Candidatos de esquerda:
- O líder socialista Olivier Faure declarou que o seu partido está “pronto para governar” e até recebeu incentivo público do ex-presidente François Hollande. No entanto, a proposta socialista de imposto sobre os ultra-ricos pode desencorajar Macron de escolhê-lo. Além disso, vários deputados da direita conservadora e do partido de extrema-esquerda La France Insoumise são contra a nomeação de Faure.
- Bernard Cazeneuve, ex-primeiro-ministro socialista, é visto como uma ponte para a esquerda moderada. Cazeneuve surge como uma possibilidade apenas se os socialistas concordarem em não derrubá-lo, já que deixou o partido em 2022.
- Pierre Moscovici, chefe do Tribunal de Contas da França, tem uma reputação de prudência fiscal. Um perfil que poderia tranquilizar os mercados e atrair o apoio dos socialistas moderados.
Do próprio campo de Macron:
- O ministro da Defesa, Sébastien Lecornu, é a escolha mais clara de “continuidade”, um leal colaborador da era Macron que ocupa cargos na equipa do presidente desde 2017. Quase se tornou primeiro-ministro em dezembro passado antes de uma intervenção de última hora de Bayrou.
- A ministra do Trabalho, Catherine Vautrin, oferece um foco na política social de centro-direita que poderia atrair partes da direita conservadora, mas tem oposição à esquerda. Alguns dos aliados à esquerda de Macron rejeitaram a candidatura de Vautrin devido à oposição desta ao casamento entre pessoas do mesmo sexo.
- O ministro da Economia, Éric Lombard, sinalizou abertura para um compromisso com a esquerda sobre o orçamento de 2026. É fluente em finanças públicas, sem ambições presidenciais, e tem laços pessoais com o líder socialista Olivier Faure, o que poderia ganhar parte da esquerda.
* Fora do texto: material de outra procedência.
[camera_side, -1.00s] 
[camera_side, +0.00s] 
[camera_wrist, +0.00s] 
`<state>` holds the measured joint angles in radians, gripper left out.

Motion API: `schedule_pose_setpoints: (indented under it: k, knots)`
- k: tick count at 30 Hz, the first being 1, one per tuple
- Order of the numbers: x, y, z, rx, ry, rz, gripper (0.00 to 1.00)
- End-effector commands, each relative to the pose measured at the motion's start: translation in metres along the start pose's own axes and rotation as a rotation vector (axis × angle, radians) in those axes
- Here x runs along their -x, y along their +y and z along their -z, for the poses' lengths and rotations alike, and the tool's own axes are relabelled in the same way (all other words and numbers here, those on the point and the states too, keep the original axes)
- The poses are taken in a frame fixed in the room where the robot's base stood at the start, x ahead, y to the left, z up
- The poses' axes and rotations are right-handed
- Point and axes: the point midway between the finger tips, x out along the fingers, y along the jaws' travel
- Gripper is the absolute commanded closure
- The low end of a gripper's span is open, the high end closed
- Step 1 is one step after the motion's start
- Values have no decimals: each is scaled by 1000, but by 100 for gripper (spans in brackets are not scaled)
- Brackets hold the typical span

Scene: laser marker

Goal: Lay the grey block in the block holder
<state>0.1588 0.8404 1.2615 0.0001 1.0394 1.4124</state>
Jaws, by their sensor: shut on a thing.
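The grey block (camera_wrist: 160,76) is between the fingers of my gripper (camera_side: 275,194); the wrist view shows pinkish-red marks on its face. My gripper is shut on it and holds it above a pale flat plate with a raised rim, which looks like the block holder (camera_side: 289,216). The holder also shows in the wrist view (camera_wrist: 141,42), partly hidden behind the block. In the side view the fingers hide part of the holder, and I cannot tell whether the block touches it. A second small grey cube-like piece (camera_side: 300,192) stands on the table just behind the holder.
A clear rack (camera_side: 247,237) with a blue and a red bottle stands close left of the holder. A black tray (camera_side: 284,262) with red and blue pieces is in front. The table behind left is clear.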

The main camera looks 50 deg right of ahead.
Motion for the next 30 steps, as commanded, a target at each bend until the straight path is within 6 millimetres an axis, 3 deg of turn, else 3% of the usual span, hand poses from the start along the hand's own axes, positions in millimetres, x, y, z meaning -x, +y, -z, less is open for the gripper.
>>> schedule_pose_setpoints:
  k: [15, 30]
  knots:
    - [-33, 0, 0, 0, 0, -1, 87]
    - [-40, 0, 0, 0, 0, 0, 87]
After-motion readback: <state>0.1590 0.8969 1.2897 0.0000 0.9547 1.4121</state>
- A nomeação do Ministro da Justiça, Gérald Darmanin, poderia sinalizar uma inclinação mais dura para a lei e a ordem, o que provavelmente endureceria a oposição da esquerda. Se as ambições presidenciais de Gérald Darmanin para 2027 o levariam a aceitar uma posição de perfil tão alto, ainda se está por ver.
Candidatos de direita:
- O ministro do Interior, Bruno Retailleau, encarna uma linha conservadora mais rígida. Isso poderia ganhar a tolerância de alguns deputados de extrema-direita, mas aumentaria a resistência da esquerda e inquietaria os centristas.
- Xavier Bertrand traz um forte apoio conservador. Mas as suas relações tensas com a extrema-direita poderiam complicar qualquer cálculo de maioria.
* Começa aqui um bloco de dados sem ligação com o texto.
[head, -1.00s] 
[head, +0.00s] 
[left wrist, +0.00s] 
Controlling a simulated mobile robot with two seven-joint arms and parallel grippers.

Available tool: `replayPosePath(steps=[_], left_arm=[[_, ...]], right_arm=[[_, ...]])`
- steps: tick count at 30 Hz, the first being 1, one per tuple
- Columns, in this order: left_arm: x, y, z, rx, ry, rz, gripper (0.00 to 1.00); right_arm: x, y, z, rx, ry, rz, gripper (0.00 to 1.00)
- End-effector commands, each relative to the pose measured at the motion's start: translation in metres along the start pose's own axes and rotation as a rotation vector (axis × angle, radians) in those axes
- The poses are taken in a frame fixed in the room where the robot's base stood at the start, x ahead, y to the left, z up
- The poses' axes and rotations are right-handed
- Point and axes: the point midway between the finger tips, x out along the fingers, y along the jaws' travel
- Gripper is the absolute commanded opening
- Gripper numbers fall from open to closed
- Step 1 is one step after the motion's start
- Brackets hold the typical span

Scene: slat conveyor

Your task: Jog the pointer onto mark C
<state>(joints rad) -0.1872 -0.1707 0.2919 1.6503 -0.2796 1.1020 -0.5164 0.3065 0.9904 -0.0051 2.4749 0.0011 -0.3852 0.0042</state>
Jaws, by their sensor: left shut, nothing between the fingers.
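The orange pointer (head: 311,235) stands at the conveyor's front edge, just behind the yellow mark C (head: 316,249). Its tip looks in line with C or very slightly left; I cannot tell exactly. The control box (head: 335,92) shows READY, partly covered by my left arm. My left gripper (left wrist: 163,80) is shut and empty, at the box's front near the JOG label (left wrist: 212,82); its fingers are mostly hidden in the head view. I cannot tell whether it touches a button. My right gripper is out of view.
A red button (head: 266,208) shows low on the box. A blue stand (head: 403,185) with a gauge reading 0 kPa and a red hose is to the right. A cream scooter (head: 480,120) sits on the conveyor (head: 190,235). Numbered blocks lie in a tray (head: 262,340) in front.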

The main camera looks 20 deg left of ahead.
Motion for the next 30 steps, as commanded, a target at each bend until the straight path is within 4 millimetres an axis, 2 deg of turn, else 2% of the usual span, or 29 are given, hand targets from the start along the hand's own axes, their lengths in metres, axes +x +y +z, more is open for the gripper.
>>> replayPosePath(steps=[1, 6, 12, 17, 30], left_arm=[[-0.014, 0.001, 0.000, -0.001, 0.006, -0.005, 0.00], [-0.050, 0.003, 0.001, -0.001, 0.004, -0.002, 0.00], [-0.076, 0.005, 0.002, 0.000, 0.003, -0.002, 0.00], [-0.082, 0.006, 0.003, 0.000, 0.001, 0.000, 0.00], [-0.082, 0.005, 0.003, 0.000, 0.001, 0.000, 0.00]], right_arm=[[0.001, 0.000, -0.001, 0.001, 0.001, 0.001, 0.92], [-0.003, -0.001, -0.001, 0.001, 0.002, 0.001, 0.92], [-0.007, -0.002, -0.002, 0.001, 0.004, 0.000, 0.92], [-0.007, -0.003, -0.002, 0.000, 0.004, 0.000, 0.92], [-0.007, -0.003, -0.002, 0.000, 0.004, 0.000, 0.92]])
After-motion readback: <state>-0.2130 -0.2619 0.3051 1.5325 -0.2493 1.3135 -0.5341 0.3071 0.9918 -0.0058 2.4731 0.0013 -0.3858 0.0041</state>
Macron com um espaço de manobra cada vez menor
O próximo primeiro-ministro vai enfrentar a mesma tarefa quase impossível: tentar aprovar o orçamento através de um parlamento fragmentado onde nenhum partido tem maioria.
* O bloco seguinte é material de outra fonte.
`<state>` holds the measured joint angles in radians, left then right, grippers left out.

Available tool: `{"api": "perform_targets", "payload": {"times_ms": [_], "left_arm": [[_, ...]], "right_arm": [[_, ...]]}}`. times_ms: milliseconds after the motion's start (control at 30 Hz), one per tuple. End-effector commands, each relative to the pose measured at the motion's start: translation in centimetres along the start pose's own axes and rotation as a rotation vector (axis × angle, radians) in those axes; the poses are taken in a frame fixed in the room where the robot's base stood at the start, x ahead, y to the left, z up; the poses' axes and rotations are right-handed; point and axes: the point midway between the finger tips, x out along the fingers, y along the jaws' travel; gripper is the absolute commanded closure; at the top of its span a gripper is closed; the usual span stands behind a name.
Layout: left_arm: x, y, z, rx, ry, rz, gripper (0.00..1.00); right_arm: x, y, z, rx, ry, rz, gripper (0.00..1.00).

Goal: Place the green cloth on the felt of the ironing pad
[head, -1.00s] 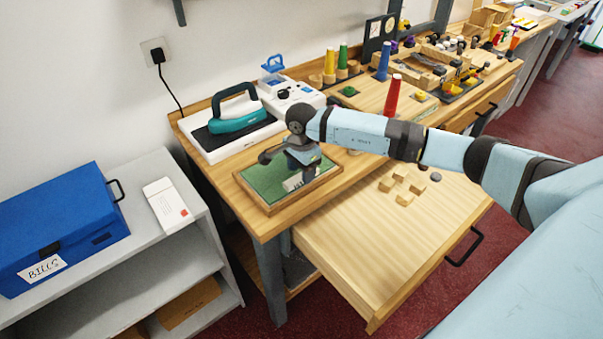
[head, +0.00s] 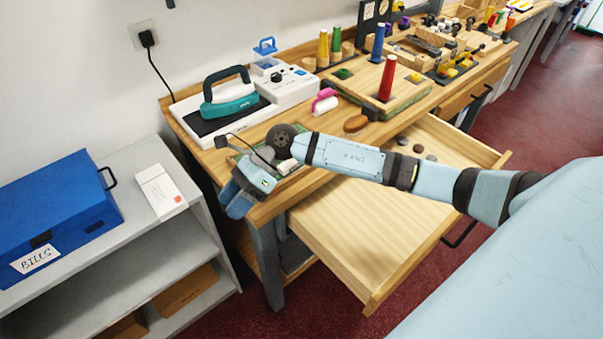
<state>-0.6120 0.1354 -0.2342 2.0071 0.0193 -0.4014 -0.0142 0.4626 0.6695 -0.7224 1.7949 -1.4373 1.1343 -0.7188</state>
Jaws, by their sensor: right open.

Macron prometeu permanecer no cargo até ao fim do mandato em 2027. Mas após a queda de vários governos em menos de dois anos, França arrisca-se a mergulhar ainda mais na paralisia política, com a segunda maior economia da Europa ainda sobrecarregada pela crescente dívida.
No discurso ao parlamento antes da votação na segunda-feira, Bayrou alertou sobre um país “em respiração assistida” e viciado em gastos.
A dívida pública francesa ultrapassa agora os 3,3 biliões de euros ou 114% do PIB, a terceira mais alta da zona euro depois da Grécia e Itália.
O défice atingiu 5,8% do PIB em 2023, quase o dobro do limite de 3% da União Europeia, e está previsto ser de 5,4% este ano.
O plano de Bayrou visava cortar 44 mil milhões de euros em gastos até 2026, em parte reduzindo dois feriados públicos, mas os opositores denunciaram-no como socialmente injusto.